Rather than take the shortcut of luring people into her work through sex, Monáe chose a different kind of creativity. She created a separate world for herself, where she and her fans are androids (and as such, not prone to human urges). She has a robotic alter ego, Cindi Mayweather. Visuals allude to Fritz Lange’s robotic Metropolis. When her career began, she was almost always in a suit. Sonically, she hops all over the place, from doo-wop and hip-hop to classical music. Janelle Monáe given viewers and listeners and experience so fully about the music that sex is an afterthought, if it’s there at all.
But as Monáe’s career took off, focus shifted from her music to her body. Questions like, “Why does she wear the same thing all the time?” and “What does her body look like?” and, “Is she straight? Gay? Bi?” threaten to commandeer the path of her career and dominate the discussion of her music.
Monáe has fought back against critics, saying that her suits act as a uniform for her music.
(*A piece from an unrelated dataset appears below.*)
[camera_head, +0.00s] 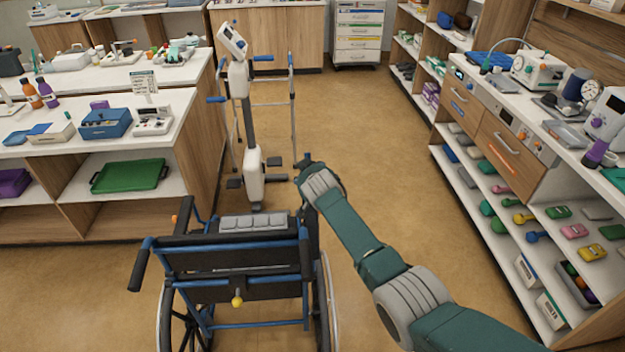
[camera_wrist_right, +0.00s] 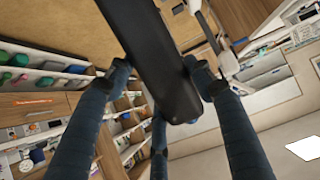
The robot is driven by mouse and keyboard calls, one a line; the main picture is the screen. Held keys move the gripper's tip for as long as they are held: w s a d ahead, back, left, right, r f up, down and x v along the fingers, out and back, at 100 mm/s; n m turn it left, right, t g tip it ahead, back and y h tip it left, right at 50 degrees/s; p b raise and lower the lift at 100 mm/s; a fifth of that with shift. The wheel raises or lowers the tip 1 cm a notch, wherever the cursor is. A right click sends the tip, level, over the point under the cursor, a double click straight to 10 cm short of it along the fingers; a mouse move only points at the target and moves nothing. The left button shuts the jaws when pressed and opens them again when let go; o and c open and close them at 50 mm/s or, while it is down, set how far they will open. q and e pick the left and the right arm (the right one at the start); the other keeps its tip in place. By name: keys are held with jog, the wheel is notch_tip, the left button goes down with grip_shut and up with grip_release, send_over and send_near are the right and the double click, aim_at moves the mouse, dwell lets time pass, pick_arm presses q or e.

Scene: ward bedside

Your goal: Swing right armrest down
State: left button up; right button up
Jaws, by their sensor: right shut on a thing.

She recently slammed an internet sexist after he tweeted at her to “stop being so soulful and be sexy… tired of those dumbass suits”:
But lately, Monáe has been leaving her formal look behind. The black and white color scheme still stands, but she’s started wearing t-shirts, moto jackets and a crop top. Her clothing choices now show off her figure. Even in her single “Yoga,” she shows off body rolls with her midriff showing, singing about being her own private dancer. One of the song’s most quoted line reads, “You cannot police me so get off my areola.”
Monáe is an artist that almost anyone can identify with. She’s weird but relatable. She’s small, but confident. She’s sexy, but conscious. She’s a complex person whose work doesn’t confine her to one box. She’s versatile. But she’s received backlash for “Yoga”; she’s being sexy and therefore, she’s selling out.
Monáe’s struggle represents the dilemma for black female music artists. If you’re black and female in the music business, you’ll be sexualized. Not just because sex sells, but because it’s expected of these artists. Minaj was able to profit from it. Monáe tried to do it on her own terms and people didn’t get it, or worse: they wouldn’t accept a black female artist that didn’t lead with sex appeal.
The intersectionality of being black and a woman is oft times lost on people. Where our white contemporaries worry about equality of the sexes, black woman are worried about being equal as women and not being sidelined for being black. Skinny white models parading in almost nothing can be plastered all over magazines, but Minaj’s exposed body is NSFW. Iggy Azalea and Jennifer Lopez can have a song and video about ass and no one bats an eye. Miley Cyrus even photoshopped her face onto Minaj’s body, then turned around and dismissed her argument about black women and the VMAs.
Minaj and Monáe seem trapped by their cultural stereotypes. They’re damned if they do and damned if they don’t. Minaj tries to exploit sexuality. Monáe tries to be casual about sexuality. They are, in their own way, trying to cope with the cards they’ve been dealt by spotlighting and deflecting their sexuality, respectively.
But FKA Twigs wields it.
Compared to that of her contemporaries, Twigs’ sexuality is almost sinister. The same vulnerability that some men take advantage of is the same vulnerability that Twigs uses to exert her power. This permeates through every part of her performance and the music she produces. The juxtaposition of her soft voice against the backdrop of heavy industrial and dark production, weighted by her lyricism and enforced by her visuals is enough to make the most ardent misogynist to tremble.
“I’m Your Doll,” a track from her third EP, M3LLI55X, is the most menacing. The lyrics—”I’m your doll / Wind me up / I’m your doll / Dress me up / I’m your doll / Love me rough / I’m your doll”—allude to a sarcastic willingness to be submissive, but not because she is submissive. The video drives the point home: We see a man in horrific close-up, slobbering over Twigs’ blow-up body after she’s baited him into bed with her. As disturbing as the image is, Twigs is able to reassure the viewer that she’s in control. The “submissive” is the dominate one.
This sort of avant-garde sexuality exists in the surreal, in a space not as clearly delineated by race. This approach repositions sexuality as a malleable, rather than fixed, point of entry with regards to music: Twigs can be repulsive, unsettling, and sexy in equal measure. But she can’t be held as just a sexual object, because the average viewer can’t get past the surreal.
Twigs can be repulsive, unsettling, and sexy in equal measure.
Pregnancy, which can be fantastical and almost unreal for a third party—especially for male viewers—is held in especially high regard by Twigs. She has waxed poetic about the sexiness and power a woman has when she’s pregnant, saying, “I would argue anyone into the ground who says a woman’s not beautiful or sexy when she’s pregnant.”
Still, there are seemingly only a few boxes black women can inhabit, and they’re all oversimplified tropes. Minaj, Monáe, and Twigs have all found ways to either make the best of the constrictions, or attempt to break out. And it doesn’t matter which approach they take. Azaelia Banks, Tink, Syd the Kid, Jasmine Sullivan and others have immense talent. They all deserve the chance to make those decisions for themselves and not feel stymied by industry expectations.
In an industry where sex and scandal are currency, the packaging is more important than the quality of the content. These black women have to figure out how to package and sell themselves—sadly, it’s still standard issue to be a sex object first and an artist later.